Adsorption on water-functionalized Si(001)-(2x1) surfaces
Niklas Fornefeld, Experimentalphysik IV - RUB, Bochum, GermanyUlrich Köhler, Experimentalphysik IV - RUB, Bochum, GermanyFrançois Rochet, Laboratoire de Chimie Physique Matière et Rayonnement - Univ. P. et M. Curie Paris, Paris, France
The functionalization of the Si(001)-(2x1) surface by direct deposition of organic molecules has become an interesting topic for research as this way the surface reactivity can be specifically tuned to facilitate specific applications in the formation of organic/inorganic semiconductor hybrid structures. Here, a main problem is the large variety of possible adsorption geometries on the Si-surface leading to very inhomogeneously bound molecule layers. A possible solution to this problem is the use of an intermediate water layer enabling a better control of the adsorption processes due the reduction of possible adsorption sites and geometries. Surface bound hydroxyl-groups offer special bonding sites.

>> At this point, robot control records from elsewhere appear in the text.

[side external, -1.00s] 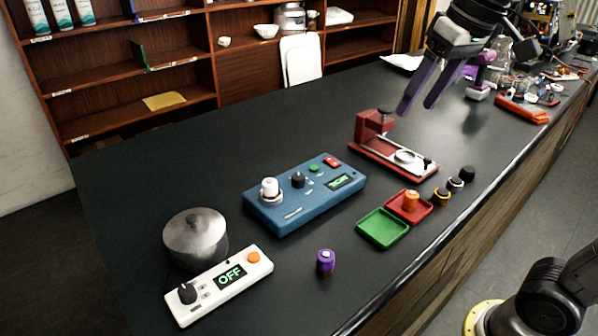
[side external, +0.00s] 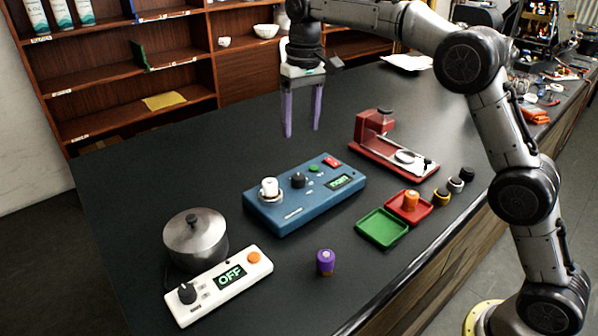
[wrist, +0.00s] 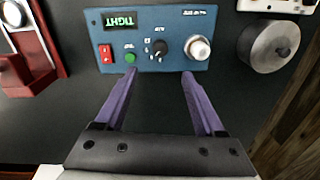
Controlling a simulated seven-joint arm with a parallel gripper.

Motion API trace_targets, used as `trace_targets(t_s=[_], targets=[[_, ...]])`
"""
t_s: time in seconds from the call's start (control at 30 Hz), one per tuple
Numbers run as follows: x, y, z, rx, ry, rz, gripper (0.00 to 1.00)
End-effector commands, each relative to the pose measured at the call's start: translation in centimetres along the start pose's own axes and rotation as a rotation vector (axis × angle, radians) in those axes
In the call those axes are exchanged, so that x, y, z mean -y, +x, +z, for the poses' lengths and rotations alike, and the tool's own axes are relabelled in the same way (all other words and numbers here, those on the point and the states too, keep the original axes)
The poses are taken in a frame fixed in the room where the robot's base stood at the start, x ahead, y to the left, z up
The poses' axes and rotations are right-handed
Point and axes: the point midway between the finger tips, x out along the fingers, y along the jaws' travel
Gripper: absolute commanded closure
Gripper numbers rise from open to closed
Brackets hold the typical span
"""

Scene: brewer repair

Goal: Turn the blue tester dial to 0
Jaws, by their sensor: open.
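The blue tester (side external: 285,212) sits on the dark bench. Its black dial (side external: 298,180) is near the middle of its top face and also shows in the wrist view (wrist: 165,47). Its pointer setting is too small to read surely. The lit green display (wrist: 117,22) seems to read TIGHT. A white-topped cylinder (side external: 269,187) stands on the tester's left end. My gripper (side external: 302,134) is open and empty, its purple fingers pointing down above the bench behind the tester. In the wrist view the fingertips (wrist: 158,72) lie near the tester's edge, with the dial between and beyond them.
A green button (wrist: 130,58) and red switch (wrist: 106,53) sit beside the dial. A red stand (side external: 392,152) is right of the tester; a metal pot (side external: 195,240) and white OFF box (side external: 220,286) are left. A purple-topped cylinder (side external: 325,262) and green tray (side external: 382,229) are in front.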

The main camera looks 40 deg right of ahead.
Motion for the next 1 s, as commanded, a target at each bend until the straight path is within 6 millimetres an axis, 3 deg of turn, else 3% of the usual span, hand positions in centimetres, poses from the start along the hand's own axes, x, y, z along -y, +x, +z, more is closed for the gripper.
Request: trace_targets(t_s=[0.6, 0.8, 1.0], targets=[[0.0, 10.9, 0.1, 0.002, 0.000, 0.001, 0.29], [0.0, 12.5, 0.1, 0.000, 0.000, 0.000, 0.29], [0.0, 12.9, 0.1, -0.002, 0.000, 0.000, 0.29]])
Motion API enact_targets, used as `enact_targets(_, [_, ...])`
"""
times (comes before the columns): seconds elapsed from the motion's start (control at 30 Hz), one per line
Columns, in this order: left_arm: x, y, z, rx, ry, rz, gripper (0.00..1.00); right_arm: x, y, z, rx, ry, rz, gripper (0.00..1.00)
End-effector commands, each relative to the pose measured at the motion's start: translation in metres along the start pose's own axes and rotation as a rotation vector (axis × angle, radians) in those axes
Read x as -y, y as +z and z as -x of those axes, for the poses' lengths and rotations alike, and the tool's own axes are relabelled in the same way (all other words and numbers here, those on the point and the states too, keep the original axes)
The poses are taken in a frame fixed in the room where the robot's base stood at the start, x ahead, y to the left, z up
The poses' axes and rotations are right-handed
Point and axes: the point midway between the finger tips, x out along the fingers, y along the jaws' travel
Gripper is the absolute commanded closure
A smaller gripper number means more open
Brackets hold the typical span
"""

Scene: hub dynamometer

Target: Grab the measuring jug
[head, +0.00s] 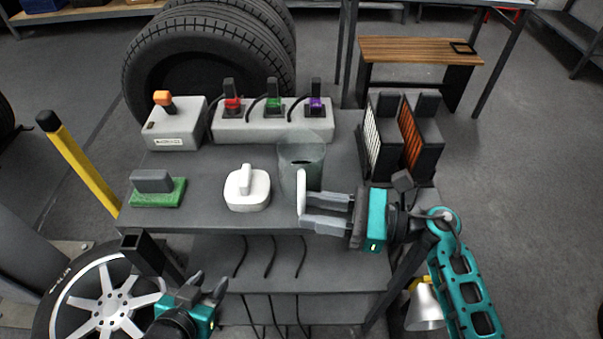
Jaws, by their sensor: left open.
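The measuring jug (306,155) is a see-through grey vessel standing upright on the grey bench top, right of centre. Its white handle (301,183) faces the front. My right gripper (304,210) reaches in from the right, low beside the jug. Its two grey fingers are apart, and their tips are at the lower part of the handle. I cannot tell whether they press on it. My left gripper (207,285) is open and empty, below the bench's front edge at the lower left, away from the jug.
A green-based block (157,190) lies further left. Behind are a grey box with an orange knob (174,128) and a switch strip (260,130). Upright filter-like panels (384,140) stand at right.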

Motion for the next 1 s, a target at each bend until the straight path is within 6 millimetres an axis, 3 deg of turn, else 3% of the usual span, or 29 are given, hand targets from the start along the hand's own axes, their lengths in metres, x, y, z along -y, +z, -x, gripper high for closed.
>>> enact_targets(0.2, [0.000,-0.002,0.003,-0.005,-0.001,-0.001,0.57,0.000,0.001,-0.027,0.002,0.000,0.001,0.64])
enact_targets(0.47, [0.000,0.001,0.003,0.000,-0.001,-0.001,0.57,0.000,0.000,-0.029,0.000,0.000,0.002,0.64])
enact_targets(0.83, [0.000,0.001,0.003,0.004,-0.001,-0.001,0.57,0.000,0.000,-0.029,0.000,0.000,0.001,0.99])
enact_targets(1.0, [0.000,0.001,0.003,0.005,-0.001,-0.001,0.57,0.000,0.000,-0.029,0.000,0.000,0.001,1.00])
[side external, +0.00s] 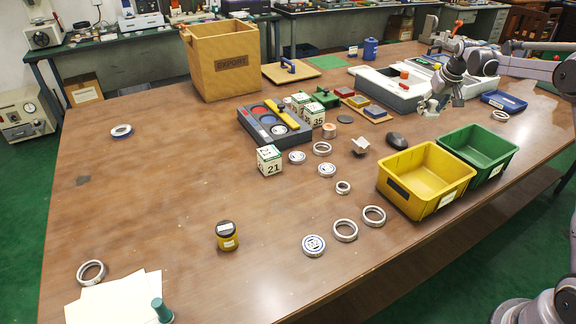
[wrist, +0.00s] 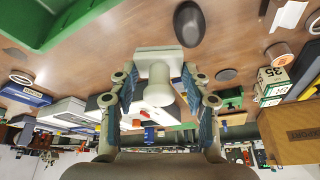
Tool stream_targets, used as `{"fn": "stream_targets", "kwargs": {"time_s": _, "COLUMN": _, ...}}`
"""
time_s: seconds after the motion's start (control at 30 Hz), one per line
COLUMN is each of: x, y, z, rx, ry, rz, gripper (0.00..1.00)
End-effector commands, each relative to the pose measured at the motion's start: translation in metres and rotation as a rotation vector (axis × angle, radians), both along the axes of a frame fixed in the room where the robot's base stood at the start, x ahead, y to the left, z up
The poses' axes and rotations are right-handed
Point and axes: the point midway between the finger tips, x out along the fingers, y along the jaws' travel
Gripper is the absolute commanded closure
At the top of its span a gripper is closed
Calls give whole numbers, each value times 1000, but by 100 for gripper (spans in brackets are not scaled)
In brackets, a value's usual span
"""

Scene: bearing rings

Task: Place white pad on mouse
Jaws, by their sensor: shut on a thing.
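The white pad (wrist: 158,54) is a pale square plate with a rounded knob. My gripper (wrist: 160,82) is shut on its knob, one blue-lined finger on each side. In the side external view my gripper (side external: 436,104) is above the table, behind and right of the mouse; the pad is too small there to make out well. The black mouse (side external: 397,140) lies on the table left of the green bin. In the wrist view the mouse (wrist: 189,24) lies beyond the pad, apart from it and slightly to the right.
The green bin (side external: 480,146) and yellow bin (side external: 428,172) stand close to the mouse. A grey-white block (side external: 360,146) is left of it. A tray of coloured blocks (side external: 364,104) and a long white device (side external: 388,86) are behind. Several rings lie on the open table in front.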

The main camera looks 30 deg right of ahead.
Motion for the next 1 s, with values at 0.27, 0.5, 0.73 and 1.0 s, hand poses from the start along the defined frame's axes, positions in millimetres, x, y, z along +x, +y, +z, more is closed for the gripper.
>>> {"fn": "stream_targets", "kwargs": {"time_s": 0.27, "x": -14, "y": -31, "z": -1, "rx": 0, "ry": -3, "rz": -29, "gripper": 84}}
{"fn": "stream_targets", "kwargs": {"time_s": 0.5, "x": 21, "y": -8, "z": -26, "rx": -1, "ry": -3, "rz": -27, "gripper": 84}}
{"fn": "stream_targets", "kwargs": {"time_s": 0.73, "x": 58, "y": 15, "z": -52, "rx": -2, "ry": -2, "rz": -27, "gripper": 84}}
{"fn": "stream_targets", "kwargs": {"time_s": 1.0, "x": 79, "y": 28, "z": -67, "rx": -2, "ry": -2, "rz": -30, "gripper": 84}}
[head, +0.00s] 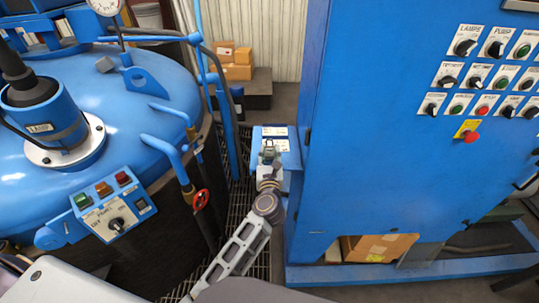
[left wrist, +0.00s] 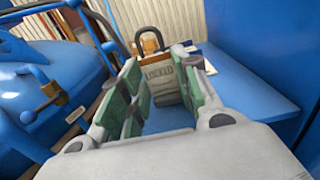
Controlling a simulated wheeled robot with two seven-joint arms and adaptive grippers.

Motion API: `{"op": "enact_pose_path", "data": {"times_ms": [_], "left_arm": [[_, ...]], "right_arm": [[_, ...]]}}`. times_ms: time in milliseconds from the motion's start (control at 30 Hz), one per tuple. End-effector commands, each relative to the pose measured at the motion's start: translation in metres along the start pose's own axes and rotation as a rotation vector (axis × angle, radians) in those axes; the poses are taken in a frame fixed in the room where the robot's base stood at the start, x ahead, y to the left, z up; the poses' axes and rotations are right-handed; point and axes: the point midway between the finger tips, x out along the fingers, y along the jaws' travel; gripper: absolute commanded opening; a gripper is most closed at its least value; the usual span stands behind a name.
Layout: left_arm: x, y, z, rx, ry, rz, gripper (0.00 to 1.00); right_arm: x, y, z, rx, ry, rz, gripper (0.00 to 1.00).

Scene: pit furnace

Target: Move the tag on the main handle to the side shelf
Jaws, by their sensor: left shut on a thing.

To investigate the binding properties on those silanol-groups (Si-OH) and to examine the chemical reactivity we studied the vibrational modes of ammonia (NH3) and trimethylamine ((CH3)3N) in the temperature range between 100K and 300K at adsorption on a water reacted Si(001)-(2x1) surface using high resolution electron energy loss spectroscopy (HREELS) together with XPS. Despite the similar reaction center (N lone pair electrons) of the amines, these molecules turn out as examples of strong and weak reactivity towards surface silanols, respectively. NH3 acts as a Lewis base towards surface silanols. Self-limited adsorption on the silanols in a proton-acceptor geometry (ammonia giving its lone pair to Si-OH) is found below 140K. Taking temperature dependent spectra, the adsorption and desorption kinetics were quantitatively determined and an activation energy for desorption of 0.41eV was found. In addition, there are indications for the growth of a small amount of dissociated ammonia on remaining isolated dangling bonds of the water covered surface. Trimethylamine (TMA) adsorbs self-limiting and non-dissociative on the water reacted Si surface below 175K affecting only the Si-OH vibrational group. Time, temperature and coverage dependent spectra as well as XPS measurements indicate, that the TMA N lone pair electrons are involved in the surface bonding, in either the proton acceptor geometry or the TMA protonation reaction (resulting in SiO- (CH3)3NH+). Compared to ammonia, TMA shows a more ambiguous adsorption behavior which is discussed, considering the intramolecular difference in binding conditions (methyl groups) and the smaller TMA saturation coverage due to the steric hinderance (TMA saturation coverage on clean Si(001)-(2x1) is about 0.25 ML).